Do crochê e da culinária, ela descobriu as redes sociais. Quase não acreditou quando viu que podia falar com parentes e com as amigas pela telinha e, dá-lhe conversa! Hoje ela vê de tudo e domina a rede melhor que eu. Votou influenciada por fake news e baseia muitas de suas opiniões nas notícias que lê e nas mensagens que recebe. Passa o dia inteiro conversando no mundo virtual e mal tem tempo de trocar duas palavras com seus familiares na vida real.

Seduzidos pela internet, deixam até de ir à missa

Ela costuma dizer que “descobriu o mundo”; só não percebe que este mundo que descobriu a sugou para dentro dele. À missa, faz muitos meses que ela não vai. Abriu uma exceção no Domingo de Ramos porque um dos filhos veio buscá-la cedo. Porém, mal chegou e já estava nas redes, postando sobre a missa. E, claro, reclamando que foi muito longa.

Contar essa história familiar poderia ser até inadequado, afinal, vocês, leitores, não estão aqui para saber detalhes banais da minha vida, mas o faço, porque o que acontece com a minha sogra faz parte de um fenômeno. Até algum tempo atrás, era normal reclamarmos com os jovens por ficarem muito tempo no celular e não darem atenção à família. Agora os idosos também exibem esse comportamento.

É algo que seduz, depois gruda, envolve e aprisiona. Várias vezes a minha sogra pede a um dos filhos que traga um marmitex para o meu sogro, que tem dificuldade de mobilidade devido a um AVC e passa a maior parte do tempo acamado. Ela alega que não está disposta a fazer comida naquele dia, mas, na verdade, não está disposta a deixar o aparelhinho. Os filhos trazem comida para os dois, mas ela mal toca na dela e, quando o faz, é com o celular ao lado. Observar isso me alerta sobre o perigo que a tecnologia oferece. Ela é ótima e facilita muito a nossa vida quando estamos no domínio, mas é um perigo quando tem o domínio sobre nós, e isso tem acontecido cada vez com mais frequência.

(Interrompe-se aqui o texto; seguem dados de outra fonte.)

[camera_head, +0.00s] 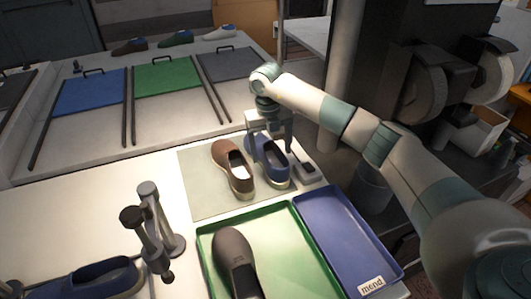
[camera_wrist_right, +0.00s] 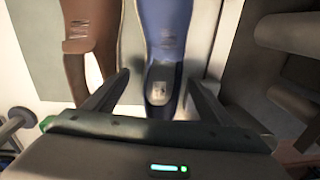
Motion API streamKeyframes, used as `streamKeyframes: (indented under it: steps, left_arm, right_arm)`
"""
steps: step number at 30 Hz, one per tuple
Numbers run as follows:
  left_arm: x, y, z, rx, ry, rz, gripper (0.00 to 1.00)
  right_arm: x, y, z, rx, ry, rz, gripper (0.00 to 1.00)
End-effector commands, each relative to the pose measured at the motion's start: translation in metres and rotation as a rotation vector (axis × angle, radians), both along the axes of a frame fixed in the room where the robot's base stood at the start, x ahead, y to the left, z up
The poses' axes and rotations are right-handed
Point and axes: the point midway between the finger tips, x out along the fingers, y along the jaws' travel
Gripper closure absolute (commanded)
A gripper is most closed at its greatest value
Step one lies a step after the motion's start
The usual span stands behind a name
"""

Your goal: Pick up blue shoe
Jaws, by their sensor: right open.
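A blue shoe (camera_head: 272,167) with a pale sole stands on the grey mat (camera_head: 205,205), beside a brown shoe (camera_head: 231,168). My right gripper (camera_head: 270,138) is over the far part of the blue shoe and partly hides it. In the right wrist view, the blue shoe (camera_wrist_right: 166,28) runs between the two open fingers of the right gripper (camera_wrist_right: 157,82), with its dark opening near the palm. Whether a finger touches it I cannot tell. Another blue shoe (camera_head: 92,279) lies at the lower left. My left gripper does not show.
The brown shoe (camera_wrist_right: 91,45) is close beside the left finger. A green tray (camera_head: 292,225) holds a dark brown shoe (camera_head: 236,262); a blue tray (camera_head: 335,235) next to it looks empty. A grey stand (camera_head: 155,235) rises at the left. Coloured panels (camera_head: 167,76) lie behind.

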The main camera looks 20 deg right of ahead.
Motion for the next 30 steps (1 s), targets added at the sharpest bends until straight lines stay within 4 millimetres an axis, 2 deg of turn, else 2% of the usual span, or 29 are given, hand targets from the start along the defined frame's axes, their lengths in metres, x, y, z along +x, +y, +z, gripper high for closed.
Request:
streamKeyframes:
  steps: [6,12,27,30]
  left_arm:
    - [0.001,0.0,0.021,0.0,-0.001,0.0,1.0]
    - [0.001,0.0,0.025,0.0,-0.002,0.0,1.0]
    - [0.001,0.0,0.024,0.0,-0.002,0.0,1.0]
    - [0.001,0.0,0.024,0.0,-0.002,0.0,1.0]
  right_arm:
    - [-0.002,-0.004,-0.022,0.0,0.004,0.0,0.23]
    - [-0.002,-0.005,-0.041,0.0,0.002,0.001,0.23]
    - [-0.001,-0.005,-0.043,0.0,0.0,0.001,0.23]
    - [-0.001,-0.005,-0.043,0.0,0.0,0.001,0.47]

As consequências são sérias

E há um resultado sério e muito lamentável: os bancos das igrejas ocupados pelas beatas estão ficando vazios. Era comum vermos muitas senhoras nas missas, senhoras que chegavam antes, a tempo de rezar um terço, às vezes, até um rosário e, geralmente, ocupavam os primeiros bancos. Senhoras prestativas, sempre dispostas a ajudar os padres, acolitar as missas e prestar serviço em alguma pastoral. Até mesmo fora dos horários de missa era comum ver uma ou outra ajoelhada, rezando sozinha por horas ou então se reunirem em grupo para rezar o terço, visitar aos doentes e ministrar a Eucaristia.

Contudo, de uns tempos para cá, as beatas estão desaparecendo, diminuindo a sua frequência à igreja, deixando morrer aquele espírito colaborativo. Algumas, para desencargo de consciência, alegam que assistem às missas pela internet. É uma possibilidade válida, obviamente, mas deve ser usada apenas como uma alternativa quando motivos de força maior nos impedem de assistir à missa presencialmente. A missa televisionada ou transmitida pela internet não substitui, de maneira alguma, a missa presencial.

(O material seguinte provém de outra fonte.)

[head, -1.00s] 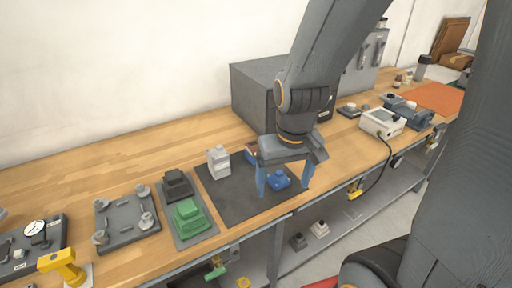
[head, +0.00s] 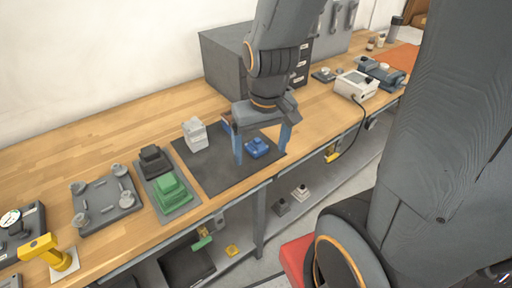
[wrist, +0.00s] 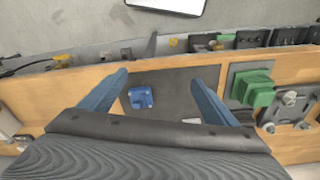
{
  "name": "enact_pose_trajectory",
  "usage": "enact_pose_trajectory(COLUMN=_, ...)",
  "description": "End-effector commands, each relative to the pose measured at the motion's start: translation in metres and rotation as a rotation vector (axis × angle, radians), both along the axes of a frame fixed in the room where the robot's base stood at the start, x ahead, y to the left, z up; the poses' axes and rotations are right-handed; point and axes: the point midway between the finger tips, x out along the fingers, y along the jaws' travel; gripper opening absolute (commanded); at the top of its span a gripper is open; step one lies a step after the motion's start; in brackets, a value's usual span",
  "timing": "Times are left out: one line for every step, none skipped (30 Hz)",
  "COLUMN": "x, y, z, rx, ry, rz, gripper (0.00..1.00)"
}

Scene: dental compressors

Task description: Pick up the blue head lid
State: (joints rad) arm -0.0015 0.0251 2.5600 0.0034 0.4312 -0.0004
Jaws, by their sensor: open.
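The blue head lid (head: 258,147) lies on a dark grey mat (head: 215,176) on the wooden bench. In the wrist view the blue lid (wrist: 140,97) shows between my two blue fingers, nearer the left one, and lies beyond their tips. My gripper (head: 263,150) is open and empty, with its fingers pointing down over the mat on either side of the lid in the head view. How far the fingertips are above the mat is hard to tell.
A pale grey block (head: 195,135) stands on the mat's left part, and another blue part is partly hidden behind my gripper. A green part (head: 171,190) and a black part (head: 154,160) sit on a grey tray at left. A dark cabinet (head: 224,66) stands behind.

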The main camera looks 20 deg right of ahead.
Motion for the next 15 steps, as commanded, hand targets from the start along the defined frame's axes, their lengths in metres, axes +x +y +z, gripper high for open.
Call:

A importância da ação das beatas

O professor Plinio Corrêa de Oliveira, a quem gosto de citar, pela admiração que tenho por sua linha de pensamento e zelo pelas coisas da fé, costumava aludir com muito respeito ao beatério. Em uma das Vias-sacras que compôs, às beatas ele assim se referiu:

“Beatério, quantas vezes esta palavra se pronuncia com desprezo e dureza, para designar as pessoas que se assinalam e se distinguem pela sua assiduidade aos pés de vossos altares tantas vezes abandonados, na frequentação das cerimônias religiosas durante as quais, por vezes, sem elas as igrejas teriam ficado quase vazias.”

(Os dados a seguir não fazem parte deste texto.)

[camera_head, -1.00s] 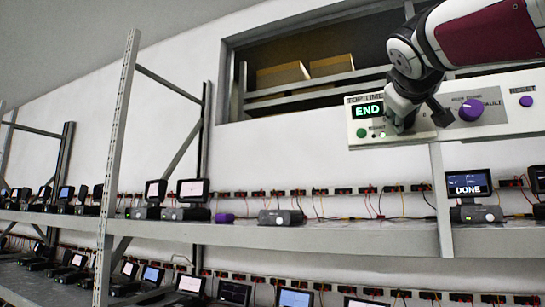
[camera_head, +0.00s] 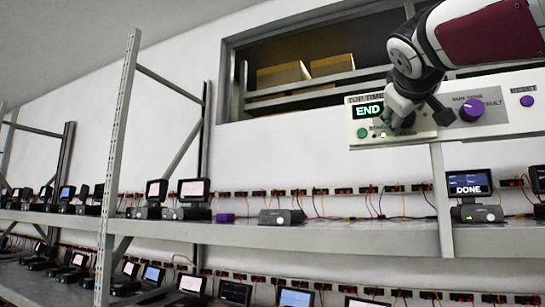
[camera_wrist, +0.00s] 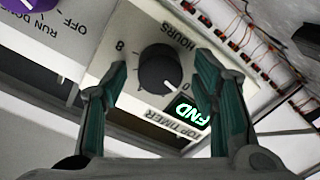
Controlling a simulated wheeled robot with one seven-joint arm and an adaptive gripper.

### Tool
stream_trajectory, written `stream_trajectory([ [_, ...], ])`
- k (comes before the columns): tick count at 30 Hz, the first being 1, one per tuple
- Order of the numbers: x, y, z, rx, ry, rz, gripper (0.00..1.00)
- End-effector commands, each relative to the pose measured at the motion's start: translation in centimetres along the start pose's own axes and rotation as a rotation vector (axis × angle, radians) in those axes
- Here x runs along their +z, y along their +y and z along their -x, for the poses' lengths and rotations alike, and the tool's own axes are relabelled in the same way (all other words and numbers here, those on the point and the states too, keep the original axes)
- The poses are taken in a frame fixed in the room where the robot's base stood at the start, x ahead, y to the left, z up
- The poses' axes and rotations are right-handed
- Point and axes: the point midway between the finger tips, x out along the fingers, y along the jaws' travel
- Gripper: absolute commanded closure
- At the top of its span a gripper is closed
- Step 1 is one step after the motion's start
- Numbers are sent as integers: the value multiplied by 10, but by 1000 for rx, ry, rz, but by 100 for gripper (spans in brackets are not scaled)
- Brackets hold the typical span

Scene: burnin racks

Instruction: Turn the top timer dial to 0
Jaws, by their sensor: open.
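The top timer panel (camera_head: 366,138) is a pale box high on the rack with a green "END" display (camera_head: 368,110); the display also shows in the wrist view (camera_wrist: 183,112). The black timer dial (camera_wrist: 157,68) sits between "0" and "8" marks under "HOURS". A light mark on its lower edge faces toward the 0 side. My gripper (camera_wrist: 160,64) is open, with one finger on each side of the dial and visible gaps between. In the head view my gripper (camera_head: 415,112) covers the dial.
A purple selector knob (camera_head: 471,110) marked run, done and fault is close to the right of my gripper. A smaller purple reset knob (camera_head: 527,101) is farther right. The shelf (camera_head: 330,238) below carries several devices, one with a "DONE" screen (camera_head: 469,184).

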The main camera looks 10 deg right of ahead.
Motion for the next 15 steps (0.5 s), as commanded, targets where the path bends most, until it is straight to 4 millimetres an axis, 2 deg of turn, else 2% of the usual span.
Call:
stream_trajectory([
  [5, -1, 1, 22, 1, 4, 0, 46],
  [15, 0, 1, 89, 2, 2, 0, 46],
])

Infelizmente, diversas igrejas têm ficado vazias, porque as beatas já não estão lá. O texto do prof. Plinio diz ainda que “com chuva ou bom tempo, ei-las que se esgueiram pelas sombras da madrugada ou do crepúsculo, com passo apressado. Vão para a igreja. Muitas vão depressa, porque têm de trabalhar, ou em casa, ou fora. Rezam. E sua oração é por vezes tão agradável que, sem aquilo que pejorativa e injustamente se convencionou chamar beatério, seria muito mais infeliz qualquer grande cidade de pecadores de nossos dias”.

Infelizmente, se dependerem das orações compenetradas dessas fiéis senhoras, que se dedicavam de muito bom grado às orações e às coisas de Deus, as grandes e as pequenas cidades continuarão indo de mal a pior.

A presença e atuação das beatas serviam de sustentação e apoio até mesmo para os sacerdotes, que podiam contar com os préstimos dessas boas mulheres em suas orações e em muitas formas de auxílio dentro das paróquias. Hoje, quando olham para as assembleias das igrejas, muitos deles devem lamentar e se perguntar, silenciosamente: “Onde foram parar as beatas? O que está acontecendo com a fé?” Será esse mais um triunfo do inimigo de Deus?